_INFORMATION SUPPLIED_

■ ■ ■ ■ ■ ■ ■

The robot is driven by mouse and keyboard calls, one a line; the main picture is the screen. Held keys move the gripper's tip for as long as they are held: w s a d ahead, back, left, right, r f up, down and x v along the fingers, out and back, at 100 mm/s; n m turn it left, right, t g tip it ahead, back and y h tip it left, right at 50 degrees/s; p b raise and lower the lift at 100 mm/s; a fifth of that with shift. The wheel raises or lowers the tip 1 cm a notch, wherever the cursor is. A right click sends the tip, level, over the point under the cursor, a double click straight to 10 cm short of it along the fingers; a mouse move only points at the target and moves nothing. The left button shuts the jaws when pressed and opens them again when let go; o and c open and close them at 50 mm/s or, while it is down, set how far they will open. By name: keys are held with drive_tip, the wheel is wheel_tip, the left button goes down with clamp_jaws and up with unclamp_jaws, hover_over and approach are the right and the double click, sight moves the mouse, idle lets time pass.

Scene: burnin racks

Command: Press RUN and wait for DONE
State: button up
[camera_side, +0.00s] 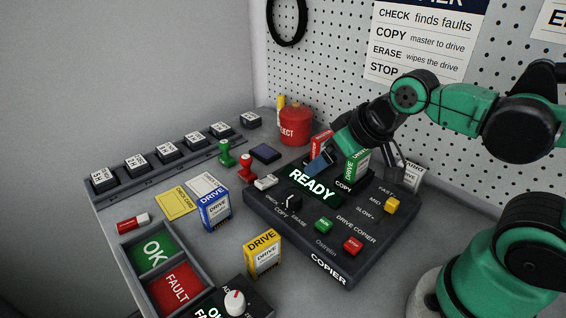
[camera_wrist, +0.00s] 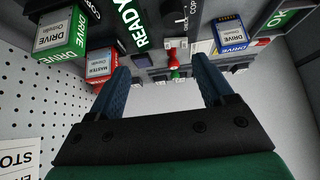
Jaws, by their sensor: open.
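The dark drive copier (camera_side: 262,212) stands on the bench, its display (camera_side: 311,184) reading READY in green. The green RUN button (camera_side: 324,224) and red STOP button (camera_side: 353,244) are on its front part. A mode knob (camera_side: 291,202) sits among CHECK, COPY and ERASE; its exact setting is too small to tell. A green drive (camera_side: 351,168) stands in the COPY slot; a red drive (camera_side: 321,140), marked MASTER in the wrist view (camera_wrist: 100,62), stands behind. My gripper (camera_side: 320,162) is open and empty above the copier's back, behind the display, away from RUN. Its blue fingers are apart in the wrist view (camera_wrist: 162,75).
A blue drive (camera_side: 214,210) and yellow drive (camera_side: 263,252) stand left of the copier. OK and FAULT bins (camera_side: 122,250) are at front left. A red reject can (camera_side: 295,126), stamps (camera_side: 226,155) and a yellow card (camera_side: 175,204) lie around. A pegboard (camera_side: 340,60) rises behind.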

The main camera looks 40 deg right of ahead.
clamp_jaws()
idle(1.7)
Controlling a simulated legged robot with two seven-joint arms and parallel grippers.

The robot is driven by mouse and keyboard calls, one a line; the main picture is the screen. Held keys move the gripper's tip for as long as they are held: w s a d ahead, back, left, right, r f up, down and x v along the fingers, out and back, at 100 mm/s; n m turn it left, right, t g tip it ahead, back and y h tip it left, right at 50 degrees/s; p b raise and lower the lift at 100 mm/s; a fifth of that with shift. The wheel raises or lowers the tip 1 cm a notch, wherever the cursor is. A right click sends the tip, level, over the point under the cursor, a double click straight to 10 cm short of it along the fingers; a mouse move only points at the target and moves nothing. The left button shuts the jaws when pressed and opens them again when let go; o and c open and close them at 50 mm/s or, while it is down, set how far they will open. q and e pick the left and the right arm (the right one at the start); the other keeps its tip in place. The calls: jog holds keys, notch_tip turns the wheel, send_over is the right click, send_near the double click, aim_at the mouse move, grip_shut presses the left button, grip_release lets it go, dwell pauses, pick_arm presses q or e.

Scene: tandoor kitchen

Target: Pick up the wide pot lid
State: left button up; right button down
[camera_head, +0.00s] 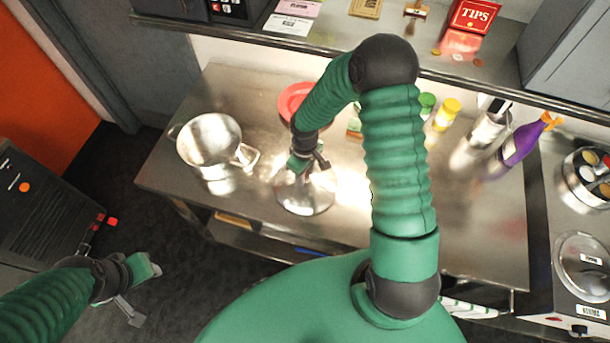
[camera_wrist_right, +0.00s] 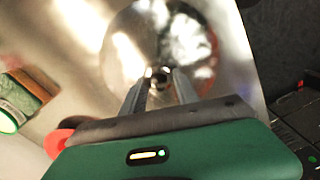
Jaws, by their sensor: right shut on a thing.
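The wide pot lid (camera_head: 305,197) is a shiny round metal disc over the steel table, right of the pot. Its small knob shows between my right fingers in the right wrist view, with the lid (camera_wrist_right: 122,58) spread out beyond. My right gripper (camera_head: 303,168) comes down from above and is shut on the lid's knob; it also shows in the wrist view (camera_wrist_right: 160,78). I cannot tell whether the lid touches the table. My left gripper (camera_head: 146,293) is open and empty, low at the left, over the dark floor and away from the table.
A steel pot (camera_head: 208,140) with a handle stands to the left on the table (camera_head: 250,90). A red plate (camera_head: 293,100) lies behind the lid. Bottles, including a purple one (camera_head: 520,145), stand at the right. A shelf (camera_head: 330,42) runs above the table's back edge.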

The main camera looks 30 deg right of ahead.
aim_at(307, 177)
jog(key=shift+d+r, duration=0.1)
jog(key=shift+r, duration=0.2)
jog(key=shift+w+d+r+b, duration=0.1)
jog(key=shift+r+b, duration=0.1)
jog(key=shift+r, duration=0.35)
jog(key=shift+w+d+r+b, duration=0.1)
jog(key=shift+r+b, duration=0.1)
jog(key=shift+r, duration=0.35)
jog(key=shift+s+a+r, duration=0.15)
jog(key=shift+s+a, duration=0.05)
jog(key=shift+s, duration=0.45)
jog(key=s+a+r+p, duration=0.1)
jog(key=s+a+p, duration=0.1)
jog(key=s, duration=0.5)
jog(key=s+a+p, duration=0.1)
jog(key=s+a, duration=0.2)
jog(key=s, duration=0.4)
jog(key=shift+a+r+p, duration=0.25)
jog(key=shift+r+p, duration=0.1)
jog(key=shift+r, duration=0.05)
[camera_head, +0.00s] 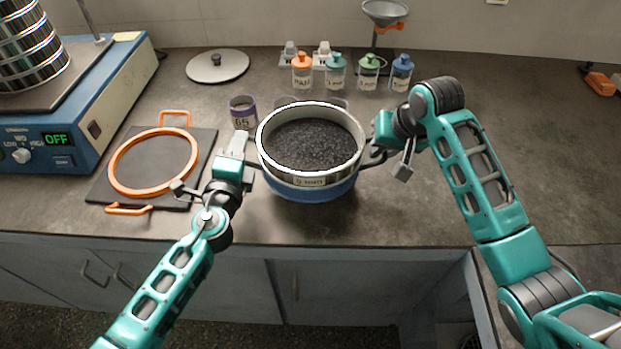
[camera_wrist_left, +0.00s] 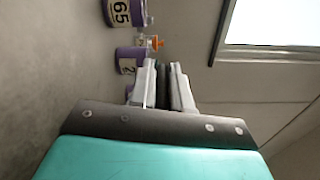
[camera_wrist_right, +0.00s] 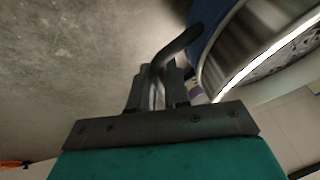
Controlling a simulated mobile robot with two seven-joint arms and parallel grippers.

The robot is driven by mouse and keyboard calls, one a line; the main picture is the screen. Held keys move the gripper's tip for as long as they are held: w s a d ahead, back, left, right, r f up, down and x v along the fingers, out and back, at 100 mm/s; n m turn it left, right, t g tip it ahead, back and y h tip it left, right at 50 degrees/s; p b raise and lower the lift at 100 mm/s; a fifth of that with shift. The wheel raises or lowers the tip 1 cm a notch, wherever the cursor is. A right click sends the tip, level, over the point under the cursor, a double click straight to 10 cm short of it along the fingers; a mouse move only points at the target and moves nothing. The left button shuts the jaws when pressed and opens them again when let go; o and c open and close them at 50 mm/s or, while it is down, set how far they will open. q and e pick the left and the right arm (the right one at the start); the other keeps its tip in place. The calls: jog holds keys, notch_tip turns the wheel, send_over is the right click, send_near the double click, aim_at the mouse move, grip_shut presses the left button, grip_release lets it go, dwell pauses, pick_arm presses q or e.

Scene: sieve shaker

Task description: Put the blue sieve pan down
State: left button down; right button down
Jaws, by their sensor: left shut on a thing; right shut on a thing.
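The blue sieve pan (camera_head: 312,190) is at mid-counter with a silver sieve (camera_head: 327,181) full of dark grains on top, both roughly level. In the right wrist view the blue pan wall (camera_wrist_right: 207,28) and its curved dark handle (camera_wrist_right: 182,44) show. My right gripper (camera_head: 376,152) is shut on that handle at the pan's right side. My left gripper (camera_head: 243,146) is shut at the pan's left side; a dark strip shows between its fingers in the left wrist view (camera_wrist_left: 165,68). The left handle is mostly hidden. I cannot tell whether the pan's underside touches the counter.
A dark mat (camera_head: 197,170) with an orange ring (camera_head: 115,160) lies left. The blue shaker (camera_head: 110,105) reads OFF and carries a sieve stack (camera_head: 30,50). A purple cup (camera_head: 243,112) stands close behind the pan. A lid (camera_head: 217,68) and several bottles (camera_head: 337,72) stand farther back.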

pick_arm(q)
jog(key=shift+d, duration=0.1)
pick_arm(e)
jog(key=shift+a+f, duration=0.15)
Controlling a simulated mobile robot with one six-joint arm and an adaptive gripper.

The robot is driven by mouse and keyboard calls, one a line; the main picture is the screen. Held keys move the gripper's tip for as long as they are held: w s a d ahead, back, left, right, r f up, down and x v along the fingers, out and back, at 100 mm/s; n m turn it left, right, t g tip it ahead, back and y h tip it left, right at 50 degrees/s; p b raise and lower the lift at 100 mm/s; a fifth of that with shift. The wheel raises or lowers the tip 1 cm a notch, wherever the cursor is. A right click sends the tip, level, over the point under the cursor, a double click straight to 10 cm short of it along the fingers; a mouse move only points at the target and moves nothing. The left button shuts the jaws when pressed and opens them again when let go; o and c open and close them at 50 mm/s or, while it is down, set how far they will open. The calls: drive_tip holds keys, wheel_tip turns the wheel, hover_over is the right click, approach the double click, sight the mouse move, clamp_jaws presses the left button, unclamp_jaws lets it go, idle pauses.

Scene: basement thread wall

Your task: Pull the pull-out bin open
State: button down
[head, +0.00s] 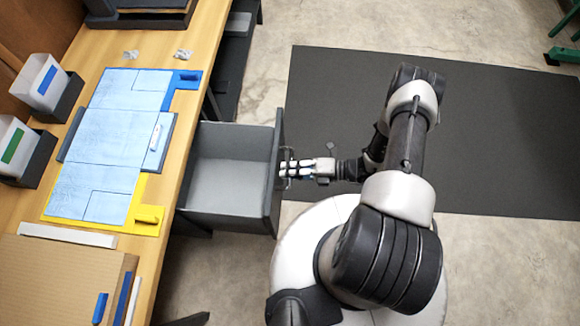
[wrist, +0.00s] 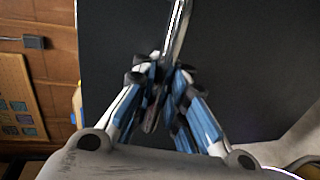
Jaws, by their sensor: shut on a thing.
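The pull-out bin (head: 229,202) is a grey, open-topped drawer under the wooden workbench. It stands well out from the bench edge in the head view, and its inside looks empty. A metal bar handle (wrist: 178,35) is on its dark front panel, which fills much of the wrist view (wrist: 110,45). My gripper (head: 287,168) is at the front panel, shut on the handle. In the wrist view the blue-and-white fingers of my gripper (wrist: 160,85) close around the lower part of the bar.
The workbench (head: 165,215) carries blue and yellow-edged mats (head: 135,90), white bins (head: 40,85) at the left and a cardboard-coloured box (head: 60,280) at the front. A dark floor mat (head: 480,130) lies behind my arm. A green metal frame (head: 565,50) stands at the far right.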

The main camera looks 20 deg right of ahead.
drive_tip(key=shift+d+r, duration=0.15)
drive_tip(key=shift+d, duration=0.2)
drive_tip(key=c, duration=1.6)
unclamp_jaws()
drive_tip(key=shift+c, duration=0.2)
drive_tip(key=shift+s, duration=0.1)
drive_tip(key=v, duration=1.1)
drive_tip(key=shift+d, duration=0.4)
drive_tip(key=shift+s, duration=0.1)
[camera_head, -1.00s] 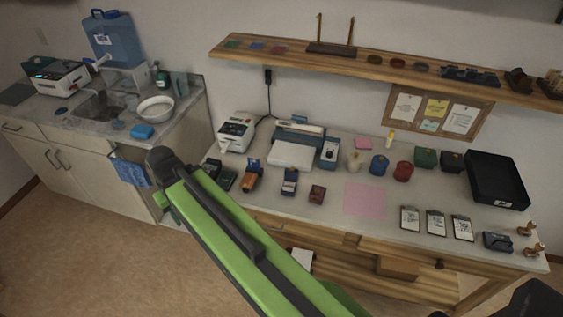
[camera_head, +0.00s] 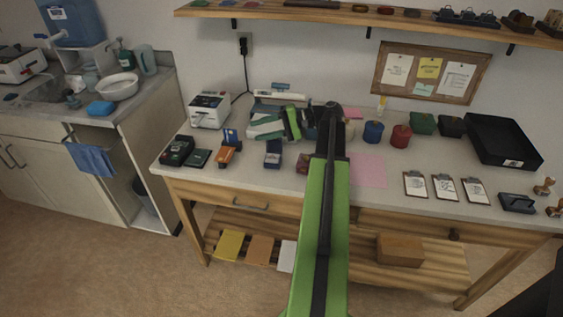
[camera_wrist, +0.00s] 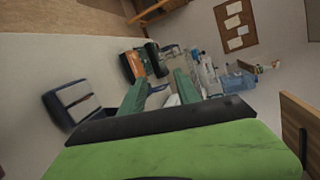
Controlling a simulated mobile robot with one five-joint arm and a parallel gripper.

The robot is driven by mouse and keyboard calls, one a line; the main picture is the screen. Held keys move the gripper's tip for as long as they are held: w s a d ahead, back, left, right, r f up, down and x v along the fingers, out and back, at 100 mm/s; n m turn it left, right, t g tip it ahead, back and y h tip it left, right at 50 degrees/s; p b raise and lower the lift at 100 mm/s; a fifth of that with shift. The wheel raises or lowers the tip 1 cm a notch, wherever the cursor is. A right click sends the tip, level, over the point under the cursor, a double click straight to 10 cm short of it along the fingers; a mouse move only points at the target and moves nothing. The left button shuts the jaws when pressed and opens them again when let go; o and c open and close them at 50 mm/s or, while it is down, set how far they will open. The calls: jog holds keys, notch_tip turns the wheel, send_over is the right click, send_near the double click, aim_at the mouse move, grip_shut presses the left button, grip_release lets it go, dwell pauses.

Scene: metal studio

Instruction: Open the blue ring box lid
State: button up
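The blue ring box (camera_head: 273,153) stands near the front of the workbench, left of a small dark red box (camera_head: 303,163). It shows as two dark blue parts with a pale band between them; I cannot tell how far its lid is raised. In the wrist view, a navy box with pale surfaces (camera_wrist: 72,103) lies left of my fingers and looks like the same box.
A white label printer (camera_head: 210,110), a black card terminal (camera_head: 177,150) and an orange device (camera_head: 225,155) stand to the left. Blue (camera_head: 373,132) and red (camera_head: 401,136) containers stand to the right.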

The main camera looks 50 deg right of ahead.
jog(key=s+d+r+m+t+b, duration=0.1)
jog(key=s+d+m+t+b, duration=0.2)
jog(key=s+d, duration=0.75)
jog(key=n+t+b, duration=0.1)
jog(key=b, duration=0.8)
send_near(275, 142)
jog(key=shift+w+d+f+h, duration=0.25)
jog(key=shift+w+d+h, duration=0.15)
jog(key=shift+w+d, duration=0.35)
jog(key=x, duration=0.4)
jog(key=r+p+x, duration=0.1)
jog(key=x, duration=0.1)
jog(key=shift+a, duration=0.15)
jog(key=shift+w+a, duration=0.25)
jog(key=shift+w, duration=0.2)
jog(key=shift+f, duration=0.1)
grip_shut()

■ ■ ■ ■ ■ ■ ■

_STATED EXERCISE_
Using the entries above, find all lines with "parallel". Copy them.

_CORRECT RESPONSE_
Controlling a simulated legged robot with two seven-joint arms and parallel grippers.
Controlling a simulated mobile robot with two seven-joint arms and parallel grippers.
Controlling a simulated mobile robot with one five-joint arm and a parallel gripper.

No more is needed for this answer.